Neste sentido, Campos ainda vive uma etapa atrasada do capitalismo. Seus governantes não se cansam de repetir que a cidade conta com um conjunto de bens imóveis da maior importância no Estado do Rio de Janeiro e no Brasil. Da mesma forma, promovem o levantamento de bens naturais. No entanto, ações efetivas para proteger os patrimônios natural e cultural são tíbias. Aliás, o próprio poder público destaca-se como destruidor da natureza e da cultura, mostrando-se leniente com aqueles que agridem bens naturais e culturais.
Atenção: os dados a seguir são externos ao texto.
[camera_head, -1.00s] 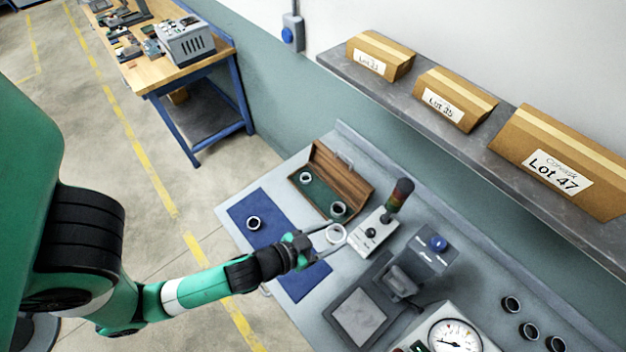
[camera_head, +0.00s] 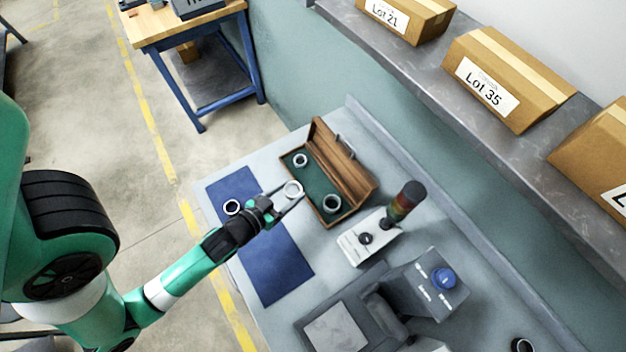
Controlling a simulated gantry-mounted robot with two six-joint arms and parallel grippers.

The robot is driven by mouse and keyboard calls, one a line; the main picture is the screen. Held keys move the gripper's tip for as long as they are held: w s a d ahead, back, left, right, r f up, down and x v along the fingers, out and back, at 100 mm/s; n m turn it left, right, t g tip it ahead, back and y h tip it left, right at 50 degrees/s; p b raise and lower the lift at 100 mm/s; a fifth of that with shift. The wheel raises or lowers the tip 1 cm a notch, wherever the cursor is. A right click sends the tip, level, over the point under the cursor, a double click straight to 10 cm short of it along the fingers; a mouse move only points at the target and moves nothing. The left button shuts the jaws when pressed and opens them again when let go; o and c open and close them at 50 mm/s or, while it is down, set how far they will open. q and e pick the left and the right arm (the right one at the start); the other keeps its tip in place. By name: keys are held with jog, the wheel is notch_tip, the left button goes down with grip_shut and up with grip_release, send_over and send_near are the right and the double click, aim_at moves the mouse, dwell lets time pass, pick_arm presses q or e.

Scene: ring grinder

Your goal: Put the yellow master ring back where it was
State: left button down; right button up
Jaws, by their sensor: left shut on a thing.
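My left gripper (camera_head: 284,199) is shut on a pale ring (camera_head: 293,184), held at the front edge of the open wooden case (camera_head: 346,165). No yellow shows clearly on it. Whether it touches the case I cannot tell. The case has a green lining, with one ring (camera_head: 301,154) near its far left end and another ring (camera_head: 332,210) near its right end. Between these two the lining shows bare. A dark-rimmed ring (camera_head: 232,214) lies on the blue mat (camera_head: 274,268), just left of my left gripper. My right gripper is not in view.
A shelf with cartons (camera_head: 500,80) runs above. The mat's front part is clear.

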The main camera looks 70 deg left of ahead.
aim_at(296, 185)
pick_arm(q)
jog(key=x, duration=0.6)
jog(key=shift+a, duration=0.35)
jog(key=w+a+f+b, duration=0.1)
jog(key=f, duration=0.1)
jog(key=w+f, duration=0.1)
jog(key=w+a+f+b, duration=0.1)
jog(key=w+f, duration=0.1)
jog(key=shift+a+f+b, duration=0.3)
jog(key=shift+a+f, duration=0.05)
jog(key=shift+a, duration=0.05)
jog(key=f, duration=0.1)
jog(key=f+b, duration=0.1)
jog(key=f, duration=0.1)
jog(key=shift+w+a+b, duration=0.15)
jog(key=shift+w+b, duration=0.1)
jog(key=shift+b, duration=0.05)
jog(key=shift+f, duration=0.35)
Volto ao caso do Córrego do Cula. Na formação do delta do Paraíba do Sul, quatro braços se lançaram na construção da planície fluviomarinha: os córregos de Itereré, de Cacumanga, do Cula e o próprio leito do Rio Paraíba do Sul. A partir de 1935, a Comissão de Saneamento da Baixada Fluminense e o Departamento Nacional de Obras e Saneamento (DNOS) canalizaram os Córregos de Itereré e de Cacumanga. Fizeram intervenções pesadas no Paraíba do Sul, mas não se interessaram pelo Córrego do Cula, que nascia na margem direita do rio e corria para a baixada até se juntar ao Rio Iguaçu, que escoava as águas da Lagoa Feia para o mar. Hoje, foi reduzido à Lagoa do Açu.
O Cula serviu de eixo para a colonização contínua dos europeus no norte-noroeste fluminense. Todo viajante que vinha do Rio de Janeiro ou de Salvador, pela costa, seguia por uma estrada de terra conhecida como Estrada Geral. Ela ligava o Farol de São Tomé a Campos. Posteriormente, o eixo do Cula foi acompanhado pela ferrovia e, finalmente, pela rodovia RJ-216. Todas elas afetaram profundamente o curso d'água.
No meio urbano de Campos, ele foi coberto da nascente à ferrovia para Niteroi e Rio de Janeiro. Posteriormente, aterros para a construção de uma sucursal do McDonald's e de uma academia de ginástica ocultaram parte de seu leito. O que restou dele foi tombado, juntamente com o Canal Campos-Macaé, pelo Instituto Estadual do Patrimônio Cultural (INEPAC), em 2002. Um empresário da construção civil conseguiu convencer o INEPAC de que o curso d'água fora aberto pela Usina do Queimado na década de 1920, recebendo o nome da empresa. Acontece que mapas anteriores já mostram a sua existência. Fiz um levantamento deles, mas foi tudo inútil. Negligentemente, o INEPAC autorizou o manilhamento do córrego nos fundos de um condomínio fechado que o referido empresário havia construído.
Mais adiante, um secretário municipal de obras da prefeitura construiu um sistema para ocultar o trecho entre a ferrovia e a BR-101. O caso foi parar no Ministério Público Estadual, que ingressou com duas Ações na Justiça Estadual. As obras foram embargadas. Para suspender o embargo, a prefeitura aceitou firmar um termo de ajustamento de conduta que foi homologado pelo Poder Judiciário. A prefeitura assumiu o compromisso de substituir manilhas por bueiros celulares para que o córrego flua adequadamente sob a Avenida Artur Bernardes; refazer os meandros do curso e remover obstáculos ao fluxo hídrico; alargar a desembocadura do córrego no Canal Campos-Macaé; limpar o curso em toda a sua extensão descoberta; levantar a situação do córrego no seu trecho coberto para fins de recuperação; reflorestar as margens do curso mesmo que ele não seja o Cula, entre outros.
Só a substituição de manilhas por bueiros celulares foi feita. No mais, a decisão judicial está sendo descumprida desde 2008. Pior é que o trecho cortado pelo canal foi considerado macrozona de negócios. O WallMart, com autorização da extinta Superintendência Estadual de Rios e Lagoas (SERLA), desviou o curso d'água com um canal de concreto. O adensamento da área aumenta dia a dia, sem que a prefeitura tome qualquer iniciativa no sentido de cumprir seus compromissos. Não é difícil proteger o que sobrou do Cula como patrimônio natural de interesse do Estado e do município. Os governantes municipais vêm demonstrando um desinteresse colossal na defesa de seu patrimônio. Por tudo isso, creio que é tempo de levar o Ministério Público Estadual a novamente cobrar o acordo celebrado e homologado em juízo.